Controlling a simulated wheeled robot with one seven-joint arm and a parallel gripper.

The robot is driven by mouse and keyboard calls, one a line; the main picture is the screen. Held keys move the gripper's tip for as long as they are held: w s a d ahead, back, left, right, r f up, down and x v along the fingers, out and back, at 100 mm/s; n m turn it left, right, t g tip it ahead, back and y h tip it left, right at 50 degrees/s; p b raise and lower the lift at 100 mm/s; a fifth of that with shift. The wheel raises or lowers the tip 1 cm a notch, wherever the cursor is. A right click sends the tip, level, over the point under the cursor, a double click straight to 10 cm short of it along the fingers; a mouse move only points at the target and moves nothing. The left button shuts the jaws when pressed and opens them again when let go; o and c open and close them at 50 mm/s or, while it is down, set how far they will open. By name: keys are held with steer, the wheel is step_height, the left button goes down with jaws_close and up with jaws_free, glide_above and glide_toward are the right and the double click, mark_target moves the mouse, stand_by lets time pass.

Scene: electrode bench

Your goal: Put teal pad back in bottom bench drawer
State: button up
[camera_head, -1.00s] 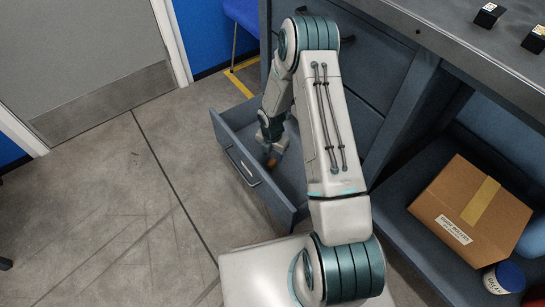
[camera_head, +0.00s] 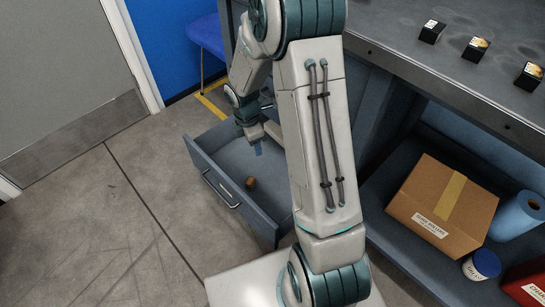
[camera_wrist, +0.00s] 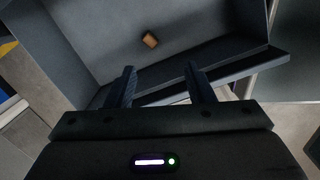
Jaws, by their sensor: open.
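The bench drawer (camera_head: 208,181) is pulled open. I see no clearly teal pad; whether this block is the pad I cannot tell. My gripper (camera_head: 258,149) is over the drawer, behind and above the block and apart from it. In the wrist view my gripper (camera_wrist: 161,80) has its two fingers spread with nothing between them.
A cardboard box (camera_head: 440,205), a blue roll (camera_head: 515,218) and a blue-lidded jar (camera_head: 481,265) are on the lower shelf at right. Several small dark blocks sit on the bench top (camera_head: 385,30). The floor left of the drawer is clear.

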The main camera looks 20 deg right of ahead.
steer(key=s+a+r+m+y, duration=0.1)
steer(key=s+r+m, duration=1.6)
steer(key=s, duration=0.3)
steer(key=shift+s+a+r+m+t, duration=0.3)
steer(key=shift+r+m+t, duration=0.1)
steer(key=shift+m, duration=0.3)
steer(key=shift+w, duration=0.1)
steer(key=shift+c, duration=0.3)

-- -- --

Copy verbatim the span that begins at the line containing "[camera_wrist, +0.00s]" and ends at the last line of the material, inclusive of both; exclude pictures.

[camera_wrist, +0.00s] 
Jaws, by their sensor: open.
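The bench drawer (camera_head: 208,181) is pulled open. I see no clearly teal pad; whether this block is the pad I cannot tell. My gripper (camera_head: 258,149) is over the drawer, behind and above the block and apart from it. In the wrist view my gripper (camera_wrist: 161,80) has its two fingers spread with nothing between them.
A cardboard box (camera_head: 440,205), a blue roll (camera_head: 515,218) and a blue-lidded jar (camera_head: 481,265) are on the lower shelf at right. Several small dark blocks sit on the bench top (camera_head: 385,30). The floor left of the drawer is clear.

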The main camera looks 20 deg right of ahead.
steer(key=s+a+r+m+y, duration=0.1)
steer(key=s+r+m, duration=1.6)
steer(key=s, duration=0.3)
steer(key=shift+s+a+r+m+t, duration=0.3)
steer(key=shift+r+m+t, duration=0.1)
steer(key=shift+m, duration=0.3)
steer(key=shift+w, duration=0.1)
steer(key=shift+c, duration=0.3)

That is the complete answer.